▶ **Material**
++++++
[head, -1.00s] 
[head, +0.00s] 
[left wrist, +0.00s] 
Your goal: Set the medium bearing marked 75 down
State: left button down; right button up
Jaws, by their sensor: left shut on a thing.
++++++
▶ **Instructions to follow**
Lines from the one containing "State: left button down; right button up" through the final line are to be given again verbatim, with nothing before or after.

▶ **Problem solution**
State: left button down; right button up
Jaws, by their sensor: left shut on a thing.

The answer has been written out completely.